Two NATO naval groups, each with 7-8 ships from different countries, take turns tracking such vessels, “like a pickup basketball game”, he said, in co-ordination with intelligence centres in their countries and at NATO’s maritime headquarters near London. One of the ships keeping an eye below the surface is a Finnish minehunting boat, whose officers show how they use undersea drones, sonar systems and divers to monitor cables and pipelines.

Estonia’s navy pioneered what Marek Kohv of the International Centre for Defence and Security, a think-tank in Estonia, calls “legal harassment”: hailing suspicious vessels by radio and demanding to check their insurance and other paperwork to make sure they are adhering to international safety standards. Britain challenges more than 40 ships a month. One of the aims is to deter potential saboteurs by asking ships to report who they are and what they’re doing. But not all are co-operative, especially those going to and from Russia. “They’ll just say: No,” observes Elgars Romanowski, an officer on board Virsaitis.

There have been no incidents of damage to undersea infrastructure since Baltic Sentry began, suggesting that the new tactics to prevent sabotage are working. Estonia has also passed a law authorising the navy to attack civilian vessels if they are damaging its critical infrastructure. But Western navies, which uphold the international principle of “innocent passage”, have only limited powers to stop shadow-fleet ships in international waters if they do not pose a direct threat.

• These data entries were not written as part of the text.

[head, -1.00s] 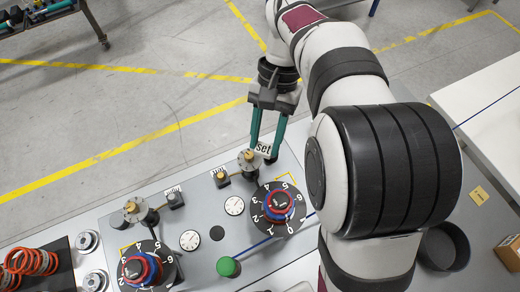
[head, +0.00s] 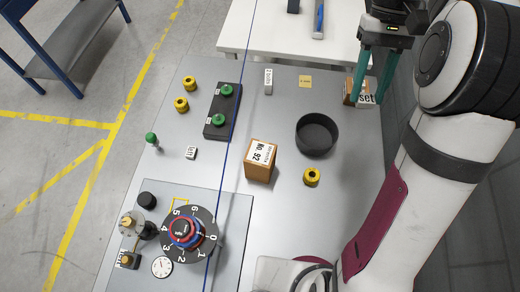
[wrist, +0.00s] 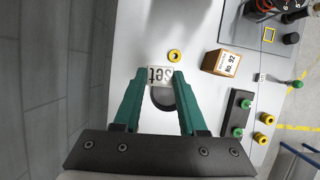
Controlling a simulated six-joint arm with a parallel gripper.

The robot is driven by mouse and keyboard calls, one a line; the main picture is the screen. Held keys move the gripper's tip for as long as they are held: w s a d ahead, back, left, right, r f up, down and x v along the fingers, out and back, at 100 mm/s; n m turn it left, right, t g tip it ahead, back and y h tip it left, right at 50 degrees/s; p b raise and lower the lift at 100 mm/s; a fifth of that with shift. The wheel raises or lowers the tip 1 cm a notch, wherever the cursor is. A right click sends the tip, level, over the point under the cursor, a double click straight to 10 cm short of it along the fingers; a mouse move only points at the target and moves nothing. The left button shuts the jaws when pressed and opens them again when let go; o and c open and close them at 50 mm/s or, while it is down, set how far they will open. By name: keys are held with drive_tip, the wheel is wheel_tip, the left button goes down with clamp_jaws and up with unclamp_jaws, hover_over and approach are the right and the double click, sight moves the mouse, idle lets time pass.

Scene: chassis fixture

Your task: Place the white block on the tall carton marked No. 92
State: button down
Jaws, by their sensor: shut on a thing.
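The white block (head: 367,99), lettered "set", is between the fingertips of my gripper (head: 364,101). In the wrist view the gripper (wrist: 157,73) is shut on the same block (wrist: 160,77), whose lettering appears upside down. The tall carton marked No. 92 (head: 259,171) is brown with a white label and stands upright on the grey table, left of and nearer than my gripper. It also shows in the wrist view (wrist: 219,64), up and to the right of the held block. Its top looks bare. Block and carton are well apart.
A black round bowl (head: 317,148) and a yellow ring (head: 311,177) stand right of the carton. Another brown carton (head: 349,91) is partly hidden behind my fingers. A black rack (head: 222,122) with green knobs is left; a dial panel (head: 232,235) is at the front.

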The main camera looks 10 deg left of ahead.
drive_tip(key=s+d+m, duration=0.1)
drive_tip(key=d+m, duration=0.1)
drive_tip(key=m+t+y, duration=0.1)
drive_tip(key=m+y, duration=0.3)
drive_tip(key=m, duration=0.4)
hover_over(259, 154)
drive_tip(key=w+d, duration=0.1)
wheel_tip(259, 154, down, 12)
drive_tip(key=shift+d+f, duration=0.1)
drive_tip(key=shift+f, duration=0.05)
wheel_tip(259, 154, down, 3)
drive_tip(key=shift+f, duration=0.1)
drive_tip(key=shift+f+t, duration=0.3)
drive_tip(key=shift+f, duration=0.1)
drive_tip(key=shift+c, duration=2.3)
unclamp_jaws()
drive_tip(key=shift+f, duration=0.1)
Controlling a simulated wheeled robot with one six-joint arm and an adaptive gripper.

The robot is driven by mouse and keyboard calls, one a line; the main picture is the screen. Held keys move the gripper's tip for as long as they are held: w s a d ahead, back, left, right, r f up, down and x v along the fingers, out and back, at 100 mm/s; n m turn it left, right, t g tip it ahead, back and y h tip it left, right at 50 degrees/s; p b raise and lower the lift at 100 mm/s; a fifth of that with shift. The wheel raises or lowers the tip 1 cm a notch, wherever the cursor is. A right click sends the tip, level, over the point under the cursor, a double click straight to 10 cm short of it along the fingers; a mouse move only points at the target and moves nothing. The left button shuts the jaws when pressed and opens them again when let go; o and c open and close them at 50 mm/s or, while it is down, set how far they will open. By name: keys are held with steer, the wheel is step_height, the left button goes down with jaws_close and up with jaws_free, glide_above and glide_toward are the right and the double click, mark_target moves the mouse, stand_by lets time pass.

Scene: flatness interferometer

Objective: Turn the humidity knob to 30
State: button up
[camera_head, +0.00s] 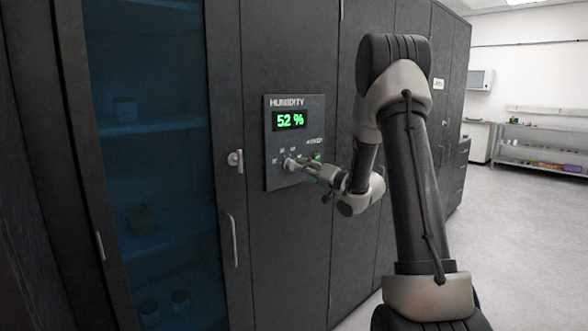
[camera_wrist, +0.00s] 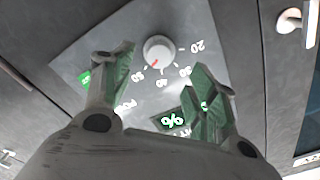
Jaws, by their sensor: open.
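The humidity knob (camera_wrist: 158,52) is a round white dial with a red mark on a grey panel (camera_wrist: 75,50). In the wrist view its red mark points down and left, toward the 50 on the printed scale. The green display (camera_head: 290,120) reads 52 % in the head view. My gripper (camera_wrist: 163,62) is open, with one finger on each side of the knob in the wrist view. I cannot tell whether the fingers touch it. In the head view my gripper (camera_head: 301,166) is at the lower part of the panel and partly covers the knob.
The panel is on a dark cabinet front. To its left are a door knob (camera_head: 235,158), a vertical handle (camera_head: 233,240) and a blue glass door (camera_head: 150,170). A shelf (camera_head: 545,165) with small items stands far right. The floor at right is clear.

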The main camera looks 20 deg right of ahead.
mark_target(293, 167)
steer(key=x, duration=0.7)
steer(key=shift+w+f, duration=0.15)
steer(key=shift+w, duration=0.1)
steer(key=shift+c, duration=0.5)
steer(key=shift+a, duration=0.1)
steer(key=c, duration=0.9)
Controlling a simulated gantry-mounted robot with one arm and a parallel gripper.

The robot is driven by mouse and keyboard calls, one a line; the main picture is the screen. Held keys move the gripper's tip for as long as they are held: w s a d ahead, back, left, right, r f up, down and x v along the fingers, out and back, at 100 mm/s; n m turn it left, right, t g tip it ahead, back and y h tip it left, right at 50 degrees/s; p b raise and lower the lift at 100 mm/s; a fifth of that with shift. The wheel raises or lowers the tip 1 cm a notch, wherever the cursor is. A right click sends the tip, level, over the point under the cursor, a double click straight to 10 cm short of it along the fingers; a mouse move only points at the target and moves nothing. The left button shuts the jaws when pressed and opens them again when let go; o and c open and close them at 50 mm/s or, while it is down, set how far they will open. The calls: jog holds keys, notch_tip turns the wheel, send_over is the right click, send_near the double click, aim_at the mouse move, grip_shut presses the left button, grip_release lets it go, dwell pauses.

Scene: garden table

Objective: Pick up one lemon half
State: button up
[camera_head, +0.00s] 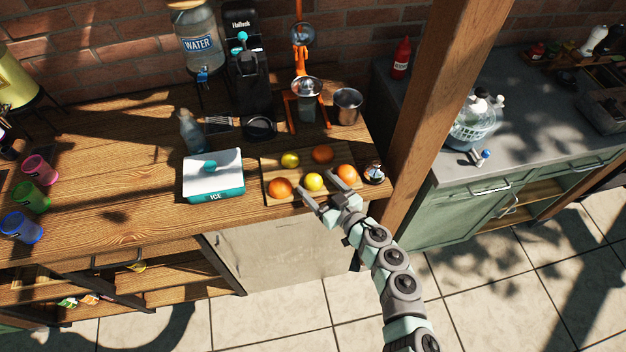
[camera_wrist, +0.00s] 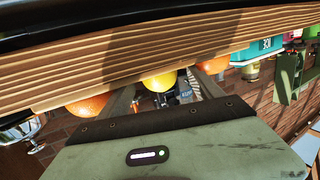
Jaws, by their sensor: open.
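Two yellow fruits lie on a wooden board (camera_head: 270,198) in the head view: one at the front (camera_head: 313,182), between two oranges, and one at the back left (camera_head: 290,160). Both look round and lemon-coloured; whether they are halves is too small to tell. My gripper (camera_head: 317,183) is open at the board's front edge, with its fingers on either side of the front yellow fruit. In the wrist view that fruit (camera_wrist: 158,82) shows between the spread fingers of my gripper (camera_wrist: 165,90), apart from the palm. Nothing is held.
Oranges flank the front fruit at left (camera_head: 280,188) and right (camera_head: 346,172); another orange (camera_head: 323,154) lies behind. An ice box (camera_head: 213,176) stands left of the board. A juicer (camera_head: 303,98) and a metal cup (camera_head: 348,106) stand behind. A wooden post (camera_head: 432,90) rises at right.

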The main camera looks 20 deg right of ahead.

A long battle lies ahead. Shadow fleets surged after the war in Ukraine began, but they are likely to outlive it, having exposed the weakness of maritime governance. They are a giant floating platform for criminals to make profits—and for hostile regimes to conduct grey-zone espionage and intimidation tactics that constantly test Western capabilities and resolve. As Mr Meade puts it: “I don’t think the genie is going back into the bottle.”